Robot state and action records
***
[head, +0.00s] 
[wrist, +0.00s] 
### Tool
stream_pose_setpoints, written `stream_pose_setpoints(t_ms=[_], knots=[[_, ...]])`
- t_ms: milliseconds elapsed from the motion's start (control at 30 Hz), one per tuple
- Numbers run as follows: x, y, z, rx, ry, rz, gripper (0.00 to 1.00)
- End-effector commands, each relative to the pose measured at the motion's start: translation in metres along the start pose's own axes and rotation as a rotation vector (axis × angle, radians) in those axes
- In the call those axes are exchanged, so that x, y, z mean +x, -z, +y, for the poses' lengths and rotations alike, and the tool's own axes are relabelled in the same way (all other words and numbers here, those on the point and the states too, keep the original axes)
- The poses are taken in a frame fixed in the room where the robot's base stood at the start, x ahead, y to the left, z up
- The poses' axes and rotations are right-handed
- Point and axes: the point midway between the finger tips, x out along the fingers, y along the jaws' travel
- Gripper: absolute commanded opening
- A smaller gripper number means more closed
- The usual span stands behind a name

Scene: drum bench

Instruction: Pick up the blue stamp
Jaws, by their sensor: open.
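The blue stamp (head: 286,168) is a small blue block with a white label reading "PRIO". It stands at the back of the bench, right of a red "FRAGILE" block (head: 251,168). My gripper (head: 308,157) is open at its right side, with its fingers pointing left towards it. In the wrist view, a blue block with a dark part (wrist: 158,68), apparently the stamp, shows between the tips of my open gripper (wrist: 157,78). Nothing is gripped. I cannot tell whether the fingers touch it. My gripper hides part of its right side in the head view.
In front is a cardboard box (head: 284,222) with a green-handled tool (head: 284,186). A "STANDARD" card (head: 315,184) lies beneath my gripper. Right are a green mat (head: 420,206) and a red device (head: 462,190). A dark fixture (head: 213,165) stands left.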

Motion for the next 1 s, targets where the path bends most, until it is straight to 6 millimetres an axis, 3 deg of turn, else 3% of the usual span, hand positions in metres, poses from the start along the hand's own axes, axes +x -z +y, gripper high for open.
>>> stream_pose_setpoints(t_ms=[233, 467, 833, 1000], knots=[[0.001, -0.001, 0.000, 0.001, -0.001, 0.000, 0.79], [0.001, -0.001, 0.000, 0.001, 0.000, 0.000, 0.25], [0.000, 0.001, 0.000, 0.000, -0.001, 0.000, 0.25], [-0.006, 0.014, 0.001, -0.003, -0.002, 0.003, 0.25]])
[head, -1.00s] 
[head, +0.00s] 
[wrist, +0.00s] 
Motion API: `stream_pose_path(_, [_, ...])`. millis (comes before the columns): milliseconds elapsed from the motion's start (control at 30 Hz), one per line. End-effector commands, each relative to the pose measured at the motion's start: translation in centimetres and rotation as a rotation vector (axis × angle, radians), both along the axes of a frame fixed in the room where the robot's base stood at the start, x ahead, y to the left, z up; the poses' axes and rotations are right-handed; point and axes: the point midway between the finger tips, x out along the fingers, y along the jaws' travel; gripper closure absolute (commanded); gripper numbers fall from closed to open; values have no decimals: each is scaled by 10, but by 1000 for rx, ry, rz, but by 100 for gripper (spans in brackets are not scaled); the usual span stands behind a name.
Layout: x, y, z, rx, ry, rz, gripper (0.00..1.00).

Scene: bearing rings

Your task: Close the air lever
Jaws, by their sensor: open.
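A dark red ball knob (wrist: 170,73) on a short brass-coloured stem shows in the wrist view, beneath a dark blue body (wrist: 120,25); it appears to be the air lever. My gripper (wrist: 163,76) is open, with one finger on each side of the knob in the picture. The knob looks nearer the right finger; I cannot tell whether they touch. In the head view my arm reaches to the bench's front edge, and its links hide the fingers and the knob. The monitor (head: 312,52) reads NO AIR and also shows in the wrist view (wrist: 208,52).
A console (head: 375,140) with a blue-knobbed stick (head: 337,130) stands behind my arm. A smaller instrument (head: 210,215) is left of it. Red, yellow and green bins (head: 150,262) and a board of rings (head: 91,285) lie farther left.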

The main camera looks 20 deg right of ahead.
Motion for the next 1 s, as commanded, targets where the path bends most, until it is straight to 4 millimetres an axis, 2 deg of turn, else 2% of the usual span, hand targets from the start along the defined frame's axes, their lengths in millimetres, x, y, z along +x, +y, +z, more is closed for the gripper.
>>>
***
What you have to do
Transcribe all lines as written.

Solution to this problem
[head, +0.00s] 
[wrist, +0.00s] 
### Tool
stream_pose_setpoints, written `stream_pose_setpoints(t_ms=[_], knots=[[_, ...]])`
- t_ms: milliseconds elapsed from the motion's start (control at 30 Hz), one per tuple
- Numbers run as follows: x, y, z, rx, ry, rz, gripper (0.00 to 1.00)
- End-effector commands, each relative to the pose measured at the motion's start: translation in metres along the start pose's own axes and rotation as a rotation vector (axis × angle, radians) in those axes
- In the call those axes are exchanged, so that x, y, z mean +x, -z, +y, for the poses' lengths and rotations alike, and the tool's own axes are relabelled in the same way (all other words and numbers here, those on the point and the states too, keep the original axes)
- The poses are taken in a frame fixed in the room where the robot's base stood at the start, x ahead, y to the left, z up
- The poses' axes and rotations are right-handed
- Point and axes: the point midway between the finger tips, x out along the fingers, y along the jaws' travel
- Gripper: absolute commanded opening
- A smaller gripper number means more closed
- The usual span stands behind a name

Scene: drum bench

Instruction: Pick up the blue stamp
Jaws, by their sensor: open.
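The blue stamp (head: 286,168) is a small blue block with a white label reading "PRIO". It stands at the back of the bench, right of a red "FRAGILE" block (head: 251,168). My gripper (head: 308,157) is open at its right side, with its fingers pointing left towards it. In the wrist view, a blue block with a dark part (wrist: 158,68), apparently the stamp, shows between the tips of my open gripper (wrist: 157,78). Nothing is gripped. I cannot tell whether the fingers touch it. My gripper hides part of its right side in the head view.
In front is a cardboard box (head: 284,222) with a green-handled tool (head: 284,186). A "STANDARD" card (head: 315,184) lies beneath my gripper. Right are a green mat (head: 420,206) and a red device (head: 462,190). A dark fixture (head: 213,165) stands left.

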Motion for the next 1 s, targets where the path bends most, until it is straight to 6 millimetres an axis, 3 deg of turn, else 3% of the usual span, hand positions in metres, poses from the start along the hand's own axes, axes +x -z +y, gripper high for open.
>>> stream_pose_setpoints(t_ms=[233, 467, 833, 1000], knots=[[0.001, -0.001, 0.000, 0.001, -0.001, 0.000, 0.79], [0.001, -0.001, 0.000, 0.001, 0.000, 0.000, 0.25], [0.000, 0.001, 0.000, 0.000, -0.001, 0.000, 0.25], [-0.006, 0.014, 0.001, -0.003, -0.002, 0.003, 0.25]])
[head, -1.00s] 
[head, +0.00s] 
[wrist, +0.00s] 
Motion API: `stream_pose_path(_, [_, ...])`. millis (comes before the columns): milliseconds elapsed from the motion's start (control at 30 Hz), one per line. End-effector commands, each relative to the pose measured at the motion's start: translation in centimetres and rotation as a rotation vector (axis × angle, radians), both along the axes of a frame fixed in the room where the robot's base stood at the start, x ahead, y to the left, z up; the poses' axes and rotations are right-handed; point and axes: the point midway between the finger tips, x out along the fingers, y along the jaws' travel; gripper closure absolute (commanded); gripper numbers fall from closed to open; values have no decimals: each is scaled by 10, but by 1000 for rx, ry, rz, but by 100 for gripper (spans in brackets are not scaled); the usual span stands behind a name.
Layout: x, y, z, rx, ry, rz, gripper (0.00..1.00).

Scene: bearing rings

Your task: Close the air lever
Jaws, by their sensor: open.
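A dark red ball knob (wrist: 170,73) on a short brass-coloured stem shows in the wrist view, beneath a dark blue body (wrist: 120,25); it appears to be the air lever. My gripper (wrist: 163,76) is open, with one finger on each side of the knob in the picture. The knob looks nearer the right finger; I cannot tell whether they touch. In the head view my arm reaches to the bench's front edge, and its links hide the fingers and the knob. The monitor (head: 312,52) reads NO AIR and also shows in the wrist view (wrist: 208,52).
A console (head: 375,140) with a blue-knobbed stick (head: 337,130) stands behind my arm. A smaller instrument (head: 210,215) is left of it. Red, yellow and green bins (head: 150,262) and a board of rings (head: 91,285) lie farther left.

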The main camera looks 20 deg right of ahead.
Motion for the next 1 s, as commanded, targets where the path bends most, until it is straight to 4 millimetres an axis, 2 deg of turn, else 2% of the usual span, hand targets from the start along the defined frame's axes, their lengths in millimetres, x, y, z along +x, +y, +z, more is closed for the gripper.
>>>

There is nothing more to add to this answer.